__RAW RECORDS__
^^^^
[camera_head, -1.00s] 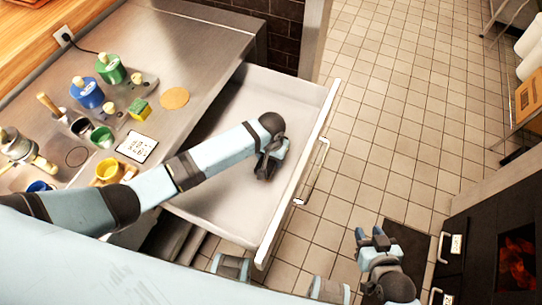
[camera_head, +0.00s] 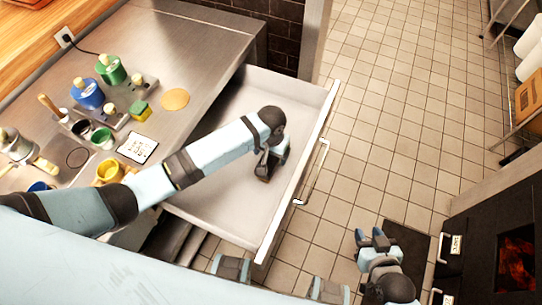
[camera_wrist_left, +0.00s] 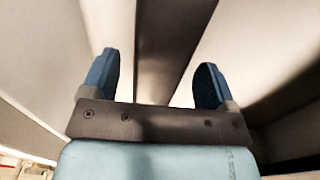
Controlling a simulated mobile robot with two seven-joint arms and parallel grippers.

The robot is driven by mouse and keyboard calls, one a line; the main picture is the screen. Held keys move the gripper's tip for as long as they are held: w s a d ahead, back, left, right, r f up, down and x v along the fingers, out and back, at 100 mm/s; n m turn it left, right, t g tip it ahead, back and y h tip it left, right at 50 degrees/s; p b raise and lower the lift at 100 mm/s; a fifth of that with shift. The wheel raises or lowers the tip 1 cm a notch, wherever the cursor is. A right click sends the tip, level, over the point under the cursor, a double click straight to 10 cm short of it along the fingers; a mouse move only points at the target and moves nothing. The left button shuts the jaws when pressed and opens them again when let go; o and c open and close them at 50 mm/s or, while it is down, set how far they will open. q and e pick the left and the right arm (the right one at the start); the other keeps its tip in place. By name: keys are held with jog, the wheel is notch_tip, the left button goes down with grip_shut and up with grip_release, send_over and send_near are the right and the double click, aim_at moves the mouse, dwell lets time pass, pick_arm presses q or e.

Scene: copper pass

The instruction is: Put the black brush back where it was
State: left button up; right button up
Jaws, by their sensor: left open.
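I cannot make out a black brush for certain in either view. A wooden handle (camera_head: 48,105) slants up beside the dark cup on the steel counter, but its lower end is unclear. My left gripper (camera_head: 265,176) reaches into the open, pale drawer (camera_head: 212,205). In the left wrist view its two blue fingers (camera_wrist_left: 160,88) are apart with nothing between them, facing drawer surfaces. My right gripper (camera_head: 371,236) hangs over the floor to the right of the drawer, its fingers apart and empty.
The counter holds a blue container (camera_head: 87,93), a green container (camera_head: 111,70), a yellow-green sponge (camera_head: 139,109), a white card (camera_head: 137,147), a yellow mug (camera_head: 109,171) and a round tan mat (camera_head: 174,99). The drawer front (camera_head: 293,190) sticks out over the tiled floor. Its visible inside looks empty.

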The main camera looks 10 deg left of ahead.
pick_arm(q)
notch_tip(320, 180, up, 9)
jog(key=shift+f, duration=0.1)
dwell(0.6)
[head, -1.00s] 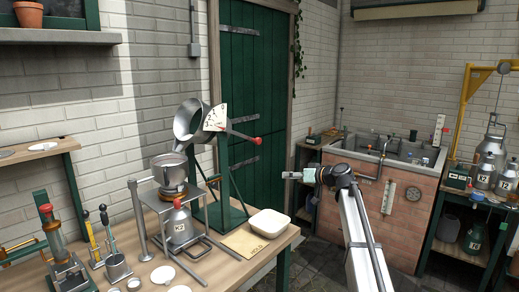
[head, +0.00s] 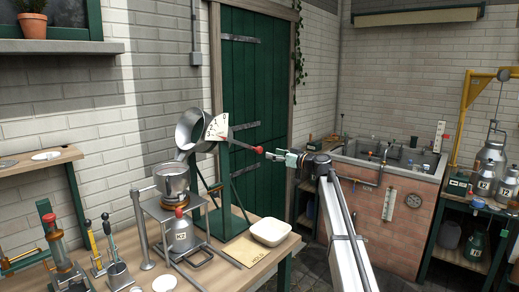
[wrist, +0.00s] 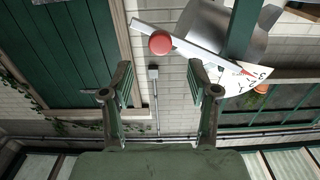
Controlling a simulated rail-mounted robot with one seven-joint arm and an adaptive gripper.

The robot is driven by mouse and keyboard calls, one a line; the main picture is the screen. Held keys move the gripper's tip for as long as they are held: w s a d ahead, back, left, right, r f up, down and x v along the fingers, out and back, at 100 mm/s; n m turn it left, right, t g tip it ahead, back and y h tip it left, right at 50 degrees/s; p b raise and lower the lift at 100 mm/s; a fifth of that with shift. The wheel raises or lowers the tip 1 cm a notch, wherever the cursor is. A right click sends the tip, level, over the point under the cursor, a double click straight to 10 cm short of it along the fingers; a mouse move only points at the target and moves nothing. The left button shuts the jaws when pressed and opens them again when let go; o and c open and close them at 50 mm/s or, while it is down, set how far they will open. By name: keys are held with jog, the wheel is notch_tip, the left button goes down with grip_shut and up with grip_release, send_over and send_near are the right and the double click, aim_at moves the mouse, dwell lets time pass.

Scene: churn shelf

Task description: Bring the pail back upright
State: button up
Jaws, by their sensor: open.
^^^^
__WHAT THE TASK ASKS__
Using the listing above, show every line that includes the string "simulated".

__RESULT BELOW__
Controlling a simulated mobile robot with two seven-joint arms and parallel grippers.
Controlling a simulated rail-mounted robot with one seven-joint arm and an adaptive gripper.

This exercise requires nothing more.